Overblog
Editer l'article Suivre ce blog Administration + Créer mon blog
Le Monde de Djayesse

Le Monde de Djayesse

Un peu de tout : du cinéma (beaucoup), de l'actu (un peu) et toute cette sorte de choses [A bit of everythying: cinema (a lot), news (a little) and all this kind of things]

Publié le par Djayesse
Publié dans : #Cinéma, #Western, #King Vidor, #Lillian Gish
Duel au Soleil (Duel in the Sun - King Vidor, 1946)

Crépusculaire.
C’est le mot qui vient tout de suite en tête quand on évoque ce film.

Non pas qu’il soit un ascendant des westerns des années 1960s, mais parce que le Technicolor utilisé nous inonde de rouge enflammés, rappelant sans équivoque Autant en emporte le Vent.

Non, crépusculaire ne qualifie pas ce western, car l’âge d’or vient de commencer, et de magnifiques chefs-d’œuvre vont arriver dans les années qui vont suivre.

 

Avec ce western, Vidor nous offre deux grandes retrouvailles : celle avec Lillian Gish (Mrs Laura Belle McCanles) qu’il avait fait tourner vingt ans plus tôt (La Bohême), et celle de cette même Miss Gish avec Lionel Barrymore (Mr McCanles), qu’elle connut du temps de ses débuts avec Griffith.

Autre rencontre insolite : celle de Lionel Barrymore (encore lui) avec Walter Huston (le père de John), alors que tous deux ont interprété un même personnage.

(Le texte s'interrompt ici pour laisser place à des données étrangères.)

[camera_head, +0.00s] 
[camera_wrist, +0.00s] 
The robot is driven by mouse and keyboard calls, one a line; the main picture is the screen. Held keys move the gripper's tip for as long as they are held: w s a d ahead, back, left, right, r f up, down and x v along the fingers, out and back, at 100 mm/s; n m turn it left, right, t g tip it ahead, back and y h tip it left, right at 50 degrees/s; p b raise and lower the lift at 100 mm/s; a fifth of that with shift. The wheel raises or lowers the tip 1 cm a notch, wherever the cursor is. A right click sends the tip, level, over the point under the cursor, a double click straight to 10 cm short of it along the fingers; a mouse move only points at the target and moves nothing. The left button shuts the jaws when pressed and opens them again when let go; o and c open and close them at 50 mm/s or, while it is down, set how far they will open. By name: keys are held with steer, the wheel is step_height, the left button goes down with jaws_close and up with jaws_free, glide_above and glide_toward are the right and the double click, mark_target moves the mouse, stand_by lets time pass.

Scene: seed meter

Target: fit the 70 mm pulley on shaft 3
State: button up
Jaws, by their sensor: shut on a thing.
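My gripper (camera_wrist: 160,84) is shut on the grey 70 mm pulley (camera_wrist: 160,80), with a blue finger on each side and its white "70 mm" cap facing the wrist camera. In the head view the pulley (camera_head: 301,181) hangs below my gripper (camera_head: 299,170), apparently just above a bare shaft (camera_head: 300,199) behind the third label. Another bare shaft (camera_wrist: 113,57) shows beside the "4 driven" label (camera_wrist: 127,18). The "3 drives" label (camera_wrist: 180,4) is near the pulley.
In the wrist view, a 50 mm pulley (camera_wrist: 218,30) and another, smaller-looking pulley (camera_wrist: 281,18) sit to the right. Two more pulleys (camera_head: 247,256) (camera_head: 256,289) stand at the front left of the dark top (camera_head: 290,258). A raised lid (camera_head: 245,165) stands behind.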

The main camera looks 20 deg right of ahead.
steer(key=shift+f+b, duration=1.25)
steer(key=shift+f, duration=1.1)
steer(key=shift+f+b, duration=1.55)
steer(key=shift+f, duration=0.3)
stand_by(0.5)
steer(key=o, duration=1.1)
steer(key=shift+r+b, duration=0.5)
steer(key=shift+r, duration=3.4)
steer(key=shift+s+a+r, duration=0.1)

C’était le révérend Davidson, un pasteur à moitié intégriste et qui cachait sa fascination pour la belle et sulfureuse Sadie Thompson, derrière un rigorisme qui tournait à l’obsession.

Et ici, le révérend – « Tueur de péchés » (1) – possède une foi encore une fois un tantinet excessive, la convoitise en moins tout de même.

 

Mais ce film est avant tout une histoire d’amour extraordinaire, qui se résout, comme toujours quand on a affaire à de l’amour fou, dans la mort, exprimée par le titre (2) : un duel au soleil.

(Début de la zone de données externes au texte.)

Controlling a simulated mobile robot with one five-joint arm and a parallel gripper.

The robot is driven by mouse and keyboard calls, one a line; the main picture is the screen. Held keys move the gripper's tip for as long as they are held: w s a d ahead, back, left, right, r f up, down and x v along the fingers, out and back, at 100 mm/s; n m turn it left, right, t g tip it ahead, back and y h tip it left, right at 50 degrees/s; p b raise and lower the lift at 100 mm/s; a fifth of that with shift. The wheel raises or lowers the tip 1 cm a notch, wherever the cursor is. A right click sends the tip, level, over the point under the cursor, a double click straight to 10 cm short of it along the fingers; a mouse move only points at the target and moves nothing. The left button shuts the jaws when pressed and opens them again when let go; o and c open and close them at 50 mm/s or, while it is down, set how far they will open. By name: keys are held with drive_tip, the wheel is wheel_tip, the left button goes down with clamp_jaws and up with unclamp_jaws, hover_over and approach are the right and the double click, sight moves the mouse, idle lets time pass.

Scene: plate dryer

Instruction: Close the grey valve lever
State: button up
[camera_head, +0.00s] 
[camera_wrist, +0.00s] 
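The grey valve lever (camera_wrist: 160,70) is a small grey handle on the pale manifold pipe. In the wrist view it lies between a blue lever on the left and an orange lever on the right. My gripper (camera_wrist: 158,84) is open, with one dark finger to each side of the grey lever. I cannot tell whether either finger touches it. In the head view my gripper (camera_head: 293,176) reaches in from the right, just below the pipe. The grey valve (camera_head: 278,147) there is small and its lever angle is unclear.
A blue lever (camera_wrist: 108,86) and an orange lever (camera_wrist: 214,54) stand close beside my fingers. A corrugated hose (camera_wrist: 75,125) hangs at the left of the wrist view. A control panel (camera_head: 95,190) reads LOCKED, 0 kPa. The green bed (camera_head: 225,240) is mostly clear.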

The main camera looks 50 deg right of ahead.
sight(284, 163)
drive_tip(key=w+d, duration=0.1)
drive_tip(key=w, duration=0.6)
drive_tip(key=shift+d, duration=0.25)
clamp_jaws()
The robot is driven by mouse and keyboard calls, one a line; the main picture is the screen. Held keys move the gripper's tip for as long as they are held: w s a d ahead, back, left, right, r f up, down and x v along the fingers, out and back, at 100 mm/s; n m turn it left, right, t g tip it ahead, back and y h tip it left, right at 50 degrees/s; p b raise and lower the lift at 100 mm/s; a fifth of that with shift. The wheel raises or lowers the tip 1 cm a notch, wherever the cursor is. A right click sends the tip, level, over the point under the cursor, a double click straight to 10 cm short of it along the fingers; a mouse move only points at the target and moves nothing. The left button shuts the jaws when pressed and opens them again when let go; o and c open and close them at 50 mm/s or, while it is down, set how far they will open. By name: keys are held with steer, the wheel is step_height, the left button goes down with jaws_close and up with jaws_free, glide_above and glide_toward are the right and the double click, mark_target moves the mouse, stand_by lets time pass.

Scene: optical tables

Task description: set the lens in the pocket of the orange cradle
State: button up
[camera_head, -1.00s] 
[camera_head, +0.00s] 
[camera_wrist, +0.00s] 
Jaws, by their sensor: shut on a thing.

Et cet amour s’exprime de différentes sortes, mais avec le même résultat tragique : un gâchis phénoménal, comme dans les grandes tragédies classiques.

Mais à cela s’ajoute la notion de rédemption – que la plupart gagneront – sauf bien sûr Lewt (Gregory Peck), qui est déjà damné quand il apparaît pour la première fois.

Et cette référence religieuse – outre la présence de Huston – est une des bases de l’intrigue : une opposition entre deux fils qui, tels Abel et Caïn, vont s’opposer plus ou moins directement, mais pas pour la préférence de Dieu, mais celle de Pearl (Jennifer Jones).

 

Parce que le moteur de l’intrigue, c’est la très belle Pearl, dont le statut métis est des plus compliqués. En effet, née de mère indienne et de père américain (entendez : « blanc »), elle n’est pas acceptée par le père McCanles, gentilhomme du Sud et donc peu enclin à l’égalité entre les différentes ethnies. A ce propos, on retrouve Butterfly McQueen, dans un rôle de servante – esclave ? – avec encore une fois une intelligence limitée et sa voix de petite fille.

 

Et comme nous sommes dans un western – un vrai – on y retrouve des immenses espaces – malheureusement, il fallut attendre un peu pour le CinemaScope (1953) et donc le format reste 4:3.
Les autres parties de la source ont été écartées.